■ **WHAT YOU SHOULD DO**:
Give back an exact copy of the lines from the start of the material through the line bearing "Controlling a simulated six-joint". Include both ends and nothing else.

■ **EXERCISE MATERIAL**:
--- --- ---

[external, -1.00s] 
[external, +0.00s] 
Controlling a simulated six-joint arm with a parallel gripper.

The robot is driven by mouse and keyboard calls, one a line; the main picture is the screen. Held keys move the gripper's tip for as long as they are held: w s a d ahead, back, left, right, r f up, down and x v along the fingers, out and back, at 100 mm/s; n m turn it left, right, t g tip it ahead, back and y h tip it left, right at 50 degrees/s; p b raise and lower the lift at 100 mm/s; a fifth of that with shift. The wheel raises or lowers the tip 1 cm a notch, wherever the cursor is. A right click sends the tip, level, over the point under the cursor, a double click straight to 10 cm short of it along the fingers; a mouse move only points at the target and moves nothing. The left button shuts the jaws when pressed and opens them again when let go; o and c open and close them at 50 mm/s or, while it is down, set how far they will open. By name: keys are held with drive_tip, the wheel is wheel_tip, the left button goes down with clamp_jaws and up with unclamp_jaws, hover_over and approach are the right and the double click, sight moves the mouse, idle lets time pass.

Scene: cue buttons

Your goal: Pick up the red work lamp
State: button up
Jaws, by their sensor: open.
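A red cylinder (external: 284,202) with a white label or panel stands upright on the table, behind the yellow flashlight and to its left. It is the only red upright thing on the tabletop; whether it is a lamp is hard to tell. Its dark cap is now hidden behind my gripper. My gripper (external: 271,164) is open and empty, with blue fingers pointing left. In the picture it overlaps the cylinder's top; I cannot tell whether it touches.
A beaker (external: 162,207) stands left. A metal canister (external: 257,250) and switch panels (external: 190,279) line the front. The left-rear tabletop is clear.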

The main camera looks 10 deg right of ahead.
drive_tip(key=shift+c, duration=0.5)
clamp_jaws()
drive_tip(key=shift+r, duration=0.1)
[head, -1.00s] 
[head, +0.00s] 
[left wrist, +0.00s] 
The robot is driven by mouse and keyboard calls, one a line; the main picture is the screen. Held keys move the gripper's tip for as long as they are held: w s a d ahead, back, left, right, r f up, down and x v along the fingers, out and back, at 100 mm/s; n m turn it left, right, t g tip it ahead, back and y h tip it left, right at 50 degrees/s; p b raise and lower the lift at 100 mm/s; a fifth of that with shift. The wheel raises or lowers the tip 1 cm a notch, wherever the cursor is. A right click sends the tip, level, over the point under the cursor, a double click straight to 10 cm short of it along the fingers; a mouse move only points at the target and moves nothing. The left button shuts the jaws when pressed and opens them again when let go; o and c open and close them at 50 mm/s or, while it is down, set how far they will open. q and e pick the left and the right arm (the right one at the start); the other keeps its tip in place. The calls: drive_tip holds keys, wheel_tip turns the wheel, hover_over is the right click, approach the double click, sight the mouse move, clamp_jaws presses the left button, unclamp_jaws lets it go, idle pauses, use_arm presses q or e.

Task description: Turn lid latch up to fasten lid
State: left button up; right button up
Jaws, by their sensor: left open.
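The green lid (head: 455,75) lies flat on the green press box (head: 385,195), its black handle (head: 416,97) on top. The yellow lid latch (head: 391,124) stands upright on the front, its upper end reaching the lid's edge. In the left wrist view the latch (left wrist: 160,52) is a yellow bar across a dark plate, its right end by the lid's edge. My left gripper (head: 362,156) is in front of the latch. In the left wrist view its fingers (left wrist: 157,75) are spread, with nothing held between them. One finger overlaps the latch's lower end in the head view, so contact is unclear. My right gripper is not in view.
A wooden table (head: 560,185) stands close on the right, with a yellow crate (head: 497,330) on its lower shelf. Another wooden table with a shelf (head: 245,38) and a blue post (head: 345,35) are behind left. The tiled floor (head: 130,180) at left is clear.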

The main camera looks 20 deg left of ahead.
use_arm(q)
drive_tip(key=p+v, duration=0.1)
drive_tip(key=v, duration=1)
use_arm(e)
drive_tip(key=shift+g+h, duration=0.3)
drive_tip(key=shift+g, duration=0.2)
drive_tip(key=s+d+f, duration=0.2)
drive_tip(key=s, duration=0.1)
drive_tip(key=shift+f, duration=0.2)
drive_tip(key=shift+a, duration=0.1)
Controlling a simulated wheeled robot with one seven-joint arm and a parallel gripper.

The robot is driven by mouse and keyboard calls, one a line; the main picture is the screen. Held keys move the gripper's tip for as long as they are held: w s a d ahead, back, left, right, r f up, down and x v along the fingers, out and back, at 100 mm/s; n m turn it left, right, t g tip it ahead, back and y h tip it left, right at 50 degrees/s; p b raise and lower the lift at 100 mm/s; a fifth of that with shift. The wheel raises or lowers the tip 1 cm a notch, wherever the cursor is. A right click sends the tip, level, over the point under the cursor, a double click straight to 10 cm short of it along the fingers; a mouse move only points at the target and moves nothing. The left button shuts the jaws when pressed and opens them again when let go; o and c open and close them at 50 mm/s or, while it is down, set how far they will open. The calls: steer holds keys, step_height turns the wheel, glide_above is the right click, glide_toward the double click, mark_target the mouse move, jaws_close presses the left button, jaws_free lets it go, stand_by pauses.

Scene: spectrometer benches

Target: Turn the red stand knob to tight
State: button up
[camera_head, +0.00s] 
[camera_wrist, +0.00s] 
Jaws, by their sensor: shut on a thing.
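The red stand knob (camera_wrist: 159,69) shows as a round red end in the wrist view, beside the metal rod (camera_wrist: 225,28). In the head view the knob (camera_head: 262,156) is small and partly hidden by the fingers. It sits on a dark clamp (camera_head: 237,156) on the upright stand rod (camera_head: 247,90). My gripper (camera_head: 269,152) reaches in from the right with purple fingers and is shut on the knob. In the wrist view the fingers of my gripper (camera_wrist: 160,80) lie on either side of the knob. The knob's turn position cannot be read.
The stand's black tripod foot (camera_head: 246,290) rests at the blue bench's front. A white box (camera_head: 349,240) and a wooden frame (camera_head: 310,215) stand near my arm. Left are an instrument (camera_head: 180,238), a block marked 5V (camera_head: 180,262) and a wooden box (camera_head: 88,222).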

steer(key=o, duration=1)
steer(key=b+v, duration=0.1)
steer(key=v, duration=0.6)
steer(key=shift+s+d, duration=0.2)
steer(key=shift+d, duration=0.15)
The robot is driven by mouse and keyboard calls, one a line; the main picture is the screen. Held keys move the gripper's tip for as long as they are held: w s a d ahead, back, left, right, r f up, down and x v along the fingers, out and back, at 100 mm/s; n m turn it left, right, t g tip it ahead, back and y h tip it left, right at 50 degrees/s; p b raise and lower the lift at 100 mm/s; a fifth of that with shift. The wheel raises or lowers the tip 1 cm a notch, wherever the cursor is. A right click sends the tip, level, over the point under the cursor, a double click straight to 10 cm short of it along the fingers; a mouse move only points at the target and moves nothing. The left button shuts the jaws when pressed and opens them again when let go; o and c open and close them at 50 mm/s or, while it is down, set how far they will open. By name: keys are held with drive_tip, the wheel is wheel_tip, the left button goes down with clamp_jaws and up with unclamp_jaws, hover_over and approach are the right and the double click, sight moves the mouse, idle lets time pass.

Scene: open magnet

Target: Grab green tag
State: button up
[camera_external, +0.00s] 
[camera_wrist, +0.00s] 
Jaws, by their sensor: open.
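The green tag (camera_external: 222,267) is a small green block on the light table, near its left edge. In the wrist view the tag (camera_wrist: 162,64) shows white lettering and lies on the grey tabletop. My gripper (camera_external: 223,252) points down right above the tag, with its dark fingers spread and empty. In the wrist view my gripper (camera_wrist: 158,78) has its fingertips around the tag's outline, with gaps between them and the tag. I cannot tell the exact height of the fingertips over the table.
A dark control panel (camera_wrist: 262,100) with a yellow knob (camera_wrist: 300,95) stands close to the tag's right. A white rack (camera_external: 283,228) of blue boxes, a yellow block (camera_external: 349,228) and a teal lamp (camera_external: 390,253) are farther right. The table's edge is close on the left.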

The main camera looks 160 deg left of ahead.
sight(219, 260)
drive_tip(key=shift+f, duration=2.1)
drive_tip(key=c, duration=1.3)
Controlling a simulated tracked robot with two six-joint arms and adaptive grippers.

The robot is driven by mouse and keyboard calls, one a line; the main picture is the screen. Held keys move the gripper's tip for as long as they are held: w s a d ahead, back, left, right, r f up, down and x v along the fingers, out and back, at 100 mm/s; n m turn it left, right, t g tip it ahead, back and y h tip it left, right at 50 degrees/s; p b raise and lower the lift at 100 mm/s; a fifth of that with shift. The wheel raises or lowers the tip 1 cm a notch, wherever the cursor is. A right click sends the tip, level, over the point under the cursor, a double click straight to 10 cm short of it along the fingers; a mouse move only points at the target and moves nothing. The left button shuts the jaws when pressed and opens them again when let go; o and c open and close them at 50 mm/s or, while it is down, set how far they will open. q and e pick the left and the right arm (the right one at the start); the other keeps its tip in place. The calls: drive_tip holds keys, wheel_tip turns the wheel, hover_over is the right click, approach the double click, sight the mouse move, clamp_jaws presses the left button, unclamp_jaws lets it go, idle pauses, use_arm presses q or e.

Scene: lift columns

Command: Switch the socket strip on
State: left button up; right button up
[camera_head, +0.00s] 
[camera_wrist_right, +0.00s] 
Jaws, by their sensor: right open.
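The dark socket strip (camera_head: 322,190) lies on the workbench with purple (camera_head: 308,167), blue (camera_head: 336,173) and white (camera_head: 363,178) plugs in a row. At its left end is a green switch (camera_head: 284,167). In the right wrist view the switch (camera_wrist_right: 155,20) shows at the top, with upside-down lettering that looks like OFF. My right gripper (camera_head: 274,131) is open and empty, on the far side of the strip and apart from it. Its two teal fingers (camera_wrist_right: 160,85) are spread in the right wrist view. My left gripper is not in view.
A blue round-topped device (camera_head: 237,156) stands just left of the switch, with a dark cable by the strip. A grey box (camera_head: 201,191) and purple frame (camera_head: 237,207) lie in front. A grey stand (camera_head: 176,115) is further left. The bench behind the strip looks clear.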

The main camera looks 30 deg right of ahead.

--- --- ---

■ **SOLUTION FOR THIS EXERCISE**:
[external, -1.00s] 
[external, +0.00s] 
Controlling a simulated six-joint arm with a parallel gripper.

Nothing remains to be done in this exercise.